Outting CoR

Writing is incredibly difficult work. It’s not for lack of time or ideas, but for the lack of actual words that I can pour on to a page and still have them make sense once they’ve been neatly arranged to form a coherent sentence.

There are times throughout the day when I think, “I should make a note of that, so that I can write about it later.” Those thoughts usually come to mind when I’m driving and Siri is on her period. I repeat the idea to myself a few times, thinking I’ll be sure to remember, but then I’m cut off by someone backing out of their driveway while I’m going over a speed bump and the thought is gone. Other times, I’ll just forget to write it down.
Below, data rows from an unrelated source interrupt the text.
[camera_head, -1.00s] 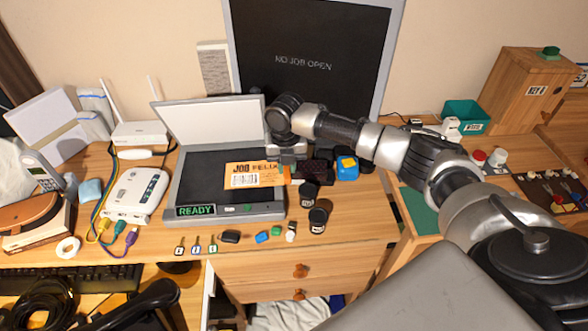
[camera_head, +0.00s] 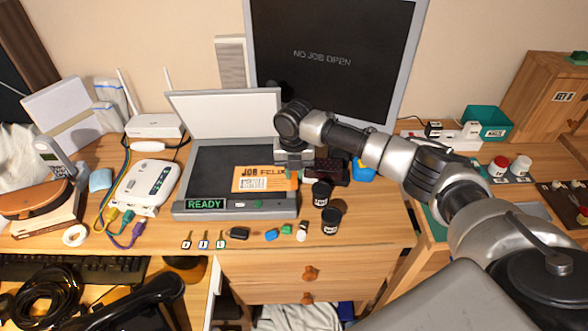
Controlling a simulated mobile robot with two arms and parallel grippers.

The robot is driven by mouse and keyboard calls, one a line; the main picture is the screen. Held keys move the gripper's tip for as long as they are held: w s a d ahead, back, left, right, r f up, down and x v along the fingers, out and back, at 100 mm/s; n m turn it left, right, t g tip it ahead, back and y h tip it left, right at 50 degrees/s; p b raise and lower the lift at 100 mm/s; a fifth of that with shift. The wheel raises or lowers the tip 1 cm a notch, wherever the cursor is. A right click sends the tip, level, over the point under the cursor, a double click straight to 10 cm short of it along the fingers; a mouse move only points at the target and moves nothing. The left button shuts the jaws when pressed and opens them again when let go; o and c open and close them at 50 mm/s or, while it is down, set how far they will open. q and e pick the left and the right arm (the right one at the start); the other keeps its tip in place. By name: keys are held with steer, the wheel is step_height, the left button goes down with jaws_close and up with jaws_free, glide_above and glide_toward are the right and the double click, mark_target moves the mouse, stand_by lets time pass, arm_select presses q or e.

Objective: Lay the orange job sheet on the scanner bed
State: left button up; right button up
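The orange job sheet (camera_head: 262,179), marked JOB FELIX, lies level over the right part of the dark scanner bed (camera_head: 213,172). Its right edge is at the scanner's right side. It looks on or just above the glass; I cannot tell whether it touches. The scanner lid (camera_head: 226,117) stands open behind, and the front panel reads READY. My right gripper (camera_head: 291,174) points down at the sheet's right edge and appears shut on it; the fingertips are small and partly hidden. My left gripper is not in view.
Black jars (camera_head: 331,220), a blue-and-yellow item (camera_head: 362,170) and a dark block (camera_head: 333,171) stand right of the scanner. Small keys and coloured pieces (camera_head: 271,235) lie in front. A white router (camera_head: 145,187) with cables is at left. A monitor (camera_head: 335,60) stands behind.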

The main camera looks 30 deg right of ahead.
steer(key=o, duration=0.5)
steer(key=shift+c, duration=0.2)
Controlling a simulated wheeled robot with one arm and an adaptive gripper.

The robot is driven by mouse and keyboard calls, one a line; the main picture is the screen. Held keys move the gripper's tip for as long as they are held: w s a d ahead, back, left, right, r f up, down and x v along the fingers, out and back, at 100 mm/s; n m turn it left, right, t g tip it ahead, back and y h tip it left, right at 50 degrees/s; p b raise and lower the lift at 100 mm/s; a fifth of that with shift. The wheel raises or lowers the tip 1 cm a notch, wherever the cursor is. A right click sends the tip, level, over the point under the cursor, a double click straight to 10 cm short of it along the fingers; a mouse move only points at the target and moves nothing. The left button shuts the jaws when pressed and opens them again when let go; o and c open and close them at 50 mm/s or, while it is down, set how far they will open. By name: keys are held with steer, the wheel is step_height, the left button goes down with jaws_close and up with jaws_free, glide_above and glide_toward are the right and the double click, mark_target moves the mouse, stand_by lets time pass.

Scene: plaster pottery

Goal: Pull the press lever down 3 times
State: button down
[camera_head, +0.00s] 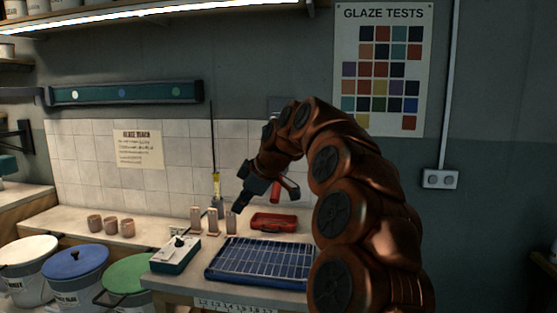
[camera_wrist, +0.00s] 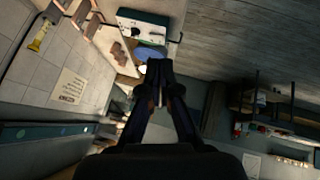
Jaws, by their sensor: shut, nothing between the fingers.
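My gripper (camera_head: 238,208) is shut and empty, pointing down and left above the bench, in front of the tiled wall. In the wrist view its fingertips (camera_wrist: 160,66) meet. A red part (camera_head: 275,192), possibly the press lever's handle, shows just behind and right of my gripper. My arm and gripper partly cover it, so its shape and how far it is down cannot be told. A grey block (camera_head: 279,104), perhaps part of the press, shows on the wall above my arm. No lever is clear in the wrist view.
A blue grid rack (camera_head: 262,262) and a red tray (camera_head: 274,222) lie on the bench. A green-and-white box with a black knob (camera_head: 176,254) stands left. Upright tiles (camera_head: 213,222) stand near my gripper. Lidded buckets (camera_head: 76,264) stand further left.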

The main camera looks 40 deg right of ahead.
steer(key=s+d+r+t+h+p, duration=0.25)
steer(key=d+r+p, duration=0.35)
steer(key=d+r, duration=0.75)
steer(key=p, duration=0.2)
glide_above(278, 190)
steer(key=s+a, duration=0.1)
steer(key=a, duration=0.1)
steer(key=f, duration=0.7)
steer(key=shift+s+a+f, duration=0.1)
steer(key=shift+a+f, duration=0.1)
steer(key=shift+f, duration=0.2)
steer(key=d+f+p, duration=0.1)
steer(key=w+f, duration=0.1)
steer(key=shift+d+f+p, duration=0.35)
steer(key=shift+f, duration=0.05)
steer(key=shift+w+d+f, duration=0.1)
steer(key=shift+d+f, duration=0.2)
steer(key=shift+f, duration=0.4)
On Friday nights, I like to sit down at my typewriter and work on a project that I’m calling, Collection of Recollections (CoR). It usually starts with me pouring myself a drink, lighting the candle that sits next to the typewriter, and then turning on a lamp because candles don’t provide enough light to read by and the keyboard on the typewriter isn’t backlit. Once I’ve gone through the motions – the ritual – of setting myself up, I pour myself another drink before pounding away on the keys.

I’ve got a list of topics that I want to cover. The list is fairly long and continues to grow. More often than not, however, I end up picking a topic that isn’t on the list. This topic is usually off topic.

A lot of what I’ve written so far is crap, and I know that. It’s not relevant to the plotline or purpose of my writing project. It’s the gristle on the steak that is my writing project: it’s necessary for flavour but it’s chewy and most people would rather just pile it neatly in a corner of the plate.

It’s all stream of consciousness stuff, things that I think in the moment about the things that I think about from my past. I just write what comes to mind – much like I do for this blog – and hope that when I, one day, sit down to review it, I’ll be able to parse together a cohesive story that people might want to read.

About a month ago, while chatting with a colleague, I let it slip that I’m working on this project. Her first response was to question whether interesting things have happened in my life. I told her that yes, interesting things have happened in my life. Later that night, I realised that I had lied.

Sure, things have happened in my life but they are no more or less interesting than anything that has happened in anybody else’s life. They are just things that I find interesting. I think what makes the things that I’m including in CoR interesting is not what they are but how I think about them. And, they’ll only be interesting to other people if they way I write about them is interesting, too.